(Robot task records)
----

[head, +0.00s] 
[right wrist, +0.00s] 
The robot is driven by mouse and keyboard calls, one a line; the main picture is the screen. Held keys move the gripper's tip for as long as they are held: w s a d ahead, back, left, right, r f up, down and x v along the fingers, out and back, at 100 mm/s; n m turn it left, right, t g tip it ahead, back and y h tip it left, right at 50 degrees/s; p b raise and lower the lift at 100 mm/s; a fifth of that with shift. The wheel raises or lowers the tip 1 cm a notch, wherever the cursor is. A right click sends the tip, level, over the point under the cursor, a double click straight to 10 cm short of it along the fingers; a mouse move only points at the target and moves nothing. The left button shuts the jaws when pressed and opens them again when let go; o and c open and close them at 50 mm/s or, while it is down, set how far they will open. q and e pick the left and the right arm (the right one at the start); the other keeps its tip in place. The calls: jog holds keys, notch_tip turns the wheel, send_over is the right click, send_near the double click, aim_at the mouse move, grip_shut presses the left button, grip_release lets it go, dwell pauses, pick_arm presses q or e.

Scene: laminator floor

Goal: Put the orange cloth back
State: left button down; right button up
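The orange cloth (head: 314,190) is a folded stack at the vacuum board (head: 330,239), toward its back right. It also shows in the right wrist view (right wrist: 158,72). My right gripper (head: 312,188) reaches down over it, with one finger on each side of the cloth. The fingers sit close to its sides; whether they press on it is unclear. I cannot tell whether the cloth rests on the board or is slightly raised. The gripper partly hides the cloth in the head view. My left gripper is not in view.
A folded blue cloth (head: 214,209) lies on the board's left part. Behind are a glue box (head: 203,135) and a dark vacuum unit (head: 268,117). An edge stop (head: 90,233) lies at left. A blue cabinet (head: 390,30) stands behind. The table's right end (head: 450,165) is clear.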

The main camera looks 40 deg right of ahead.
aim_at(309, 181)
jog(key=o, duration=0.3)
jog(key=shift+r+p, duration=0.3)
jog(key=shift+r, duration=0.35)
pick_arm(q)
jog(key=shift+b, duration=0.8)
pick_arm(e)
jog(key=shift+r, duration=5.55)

----

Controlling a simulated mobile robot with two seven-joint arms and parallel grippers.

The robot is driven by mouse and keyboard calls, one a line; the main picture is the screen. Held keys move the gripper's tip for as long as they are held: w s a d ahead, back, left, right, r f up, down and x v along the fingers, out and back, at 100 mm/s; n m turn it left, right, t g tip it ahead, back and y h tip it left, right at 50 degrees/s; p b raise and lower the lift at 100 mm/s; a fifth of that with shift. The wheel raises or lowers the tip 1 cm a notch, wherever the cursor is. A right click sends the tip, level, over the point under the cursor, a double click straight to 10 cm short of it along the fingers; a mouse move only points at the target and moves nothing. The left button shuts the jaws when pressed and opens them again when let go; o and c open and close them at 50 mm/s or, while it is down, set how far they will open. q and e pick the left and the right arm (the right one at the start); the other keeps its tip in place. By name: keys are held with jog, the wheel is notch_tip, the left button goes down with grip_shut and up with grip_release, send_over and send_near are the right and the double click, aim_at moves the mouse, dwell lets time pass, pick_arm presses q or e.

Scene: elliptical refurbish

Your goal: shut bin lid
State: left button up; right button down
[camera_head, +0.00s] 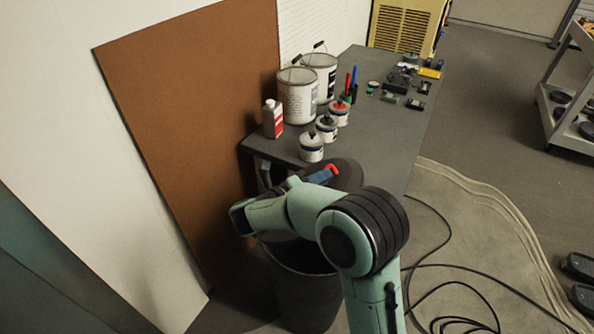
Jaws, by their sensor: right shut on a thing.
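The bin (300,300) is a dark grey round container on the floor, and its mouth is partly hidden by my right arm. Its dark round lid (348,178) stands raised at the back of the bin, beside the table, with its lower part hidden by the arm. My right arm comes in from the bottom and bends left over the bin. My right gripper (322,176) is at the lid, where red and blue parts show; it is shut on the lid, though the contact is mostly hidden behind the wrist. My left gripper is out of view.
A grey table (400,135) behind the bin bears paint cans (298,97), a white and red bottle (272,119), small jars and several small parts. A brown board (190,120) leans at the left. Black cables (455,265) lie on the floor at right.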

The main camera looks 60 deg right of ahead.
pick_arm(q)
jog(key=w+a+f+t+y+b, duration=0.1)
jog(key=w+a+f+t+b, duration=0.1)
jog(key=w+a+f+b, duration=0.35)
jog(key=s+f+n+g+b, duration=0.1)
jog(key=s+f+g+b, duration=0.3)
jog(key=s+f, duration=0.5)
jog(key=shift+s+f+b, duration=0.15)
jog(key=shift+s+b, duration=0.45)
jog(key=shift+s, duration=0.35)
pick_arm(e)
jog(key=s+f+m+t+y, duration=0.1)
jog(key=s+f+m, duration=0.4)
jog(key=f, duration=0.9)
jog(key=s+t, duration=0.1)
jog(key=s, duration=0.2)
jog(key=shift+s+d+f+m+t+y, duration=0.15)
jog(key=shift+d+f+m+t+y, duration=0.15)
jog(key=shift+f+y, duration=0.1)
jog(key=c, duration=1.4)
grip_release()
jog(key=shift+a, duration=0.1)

----

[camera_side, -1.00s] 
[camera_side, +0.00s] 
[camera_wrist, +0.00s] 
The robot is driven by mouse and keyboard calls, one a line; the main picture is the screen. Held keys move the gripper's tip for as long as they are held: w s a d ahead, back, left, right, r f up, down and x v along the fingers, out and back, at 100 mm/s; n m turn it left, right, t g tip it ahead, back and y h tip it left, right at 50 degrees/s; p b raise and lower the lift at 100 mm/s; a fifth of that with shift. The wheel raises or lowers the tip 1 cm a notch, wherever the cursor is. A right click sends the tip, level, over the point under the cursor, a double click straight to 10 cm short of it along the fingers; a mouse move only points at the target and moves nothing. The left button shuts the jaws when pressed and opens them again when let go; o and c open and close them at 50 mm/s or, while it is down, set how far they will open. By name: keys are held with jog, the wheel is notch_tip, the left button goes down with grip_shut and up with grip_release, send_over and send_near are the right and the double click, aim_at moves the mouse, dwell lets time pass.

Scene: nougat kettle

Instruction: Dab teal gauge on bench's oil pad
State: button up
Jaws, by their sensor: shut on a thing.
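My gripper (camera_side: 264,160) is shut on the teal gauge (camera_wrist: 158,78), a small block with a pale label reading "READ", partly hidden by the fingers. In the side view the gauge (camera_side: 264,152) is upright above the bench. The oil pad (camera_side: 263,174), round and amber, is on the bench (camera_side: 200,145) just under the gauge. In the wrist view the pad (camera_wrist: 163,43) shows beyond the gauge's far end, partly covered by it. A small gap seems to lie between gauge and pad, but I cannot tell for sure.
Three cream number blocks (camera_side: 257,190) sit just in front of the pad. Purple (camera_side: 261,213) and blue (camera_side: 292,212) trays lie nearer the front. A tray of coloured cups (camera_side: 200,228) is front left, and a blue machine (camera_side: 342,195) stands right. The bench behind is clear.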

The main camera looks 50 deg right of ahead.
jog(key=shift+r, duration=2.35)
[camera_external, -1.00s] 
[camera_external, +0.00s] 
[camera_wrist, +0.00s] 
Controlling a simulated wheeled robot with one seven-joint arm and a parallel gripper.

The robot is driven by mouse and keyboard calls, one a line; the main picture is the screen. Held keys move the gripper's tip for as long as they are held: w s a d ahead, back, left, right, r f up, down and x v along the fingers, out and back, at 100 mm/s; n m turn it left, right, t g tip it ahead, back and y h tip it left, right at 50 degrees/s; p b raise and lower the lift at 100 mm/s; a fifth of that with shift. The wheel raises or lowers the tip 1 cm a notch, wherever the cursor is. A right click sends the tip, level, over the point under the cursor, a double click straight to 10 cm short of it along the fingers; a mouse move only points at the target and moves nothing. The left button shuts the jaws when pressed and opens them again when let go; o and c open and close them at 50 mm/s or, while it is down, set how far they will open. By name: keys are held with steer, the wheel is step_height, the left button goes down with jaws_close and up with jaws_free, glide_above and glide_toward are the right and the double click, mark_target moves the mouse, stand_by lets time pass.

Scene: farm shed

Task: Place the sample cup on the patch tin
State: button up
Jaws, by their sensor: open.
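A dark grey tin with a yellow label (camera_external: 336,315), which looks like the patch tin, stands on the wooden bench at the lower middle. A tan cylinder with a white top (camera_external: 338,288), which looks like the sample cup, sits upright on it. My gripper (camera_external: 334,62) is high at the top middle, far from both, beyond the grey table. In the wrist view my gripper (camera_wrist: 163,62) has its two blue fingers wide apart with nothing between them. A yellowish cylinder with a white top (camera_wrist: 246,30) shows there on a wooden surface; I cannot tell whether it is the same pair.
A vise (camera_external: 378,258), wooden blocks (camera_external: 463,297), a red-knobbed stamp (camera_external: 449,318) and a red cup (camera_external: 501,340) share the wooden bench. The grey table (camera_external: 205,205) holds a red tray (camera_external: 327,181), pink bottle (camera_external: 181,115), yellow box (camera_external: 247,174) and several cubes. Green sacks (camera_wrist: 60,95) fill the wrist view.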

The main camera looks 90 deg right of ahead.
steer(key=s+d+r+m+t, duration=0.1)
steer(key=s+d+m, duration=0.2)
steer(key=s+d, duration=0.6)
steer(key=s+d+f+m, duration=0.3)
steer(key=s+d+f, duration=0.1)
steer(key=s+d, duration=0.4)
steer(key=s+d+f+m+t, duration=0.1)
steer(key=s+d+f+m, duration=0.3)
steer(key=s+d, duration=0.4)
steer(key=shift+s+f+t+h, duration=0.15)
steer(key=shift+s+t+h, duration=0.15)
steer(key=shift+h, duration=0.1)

----

### Job
Filter the records down to the lines that contain the string "seven", and copy those lines.

### Reply to the task
Controlling a simulated mobile robot with two seven-joint arms and parallel grippers.
Controlling a simulated wheeled robot with one seven-joint arm and a parallel gripper.

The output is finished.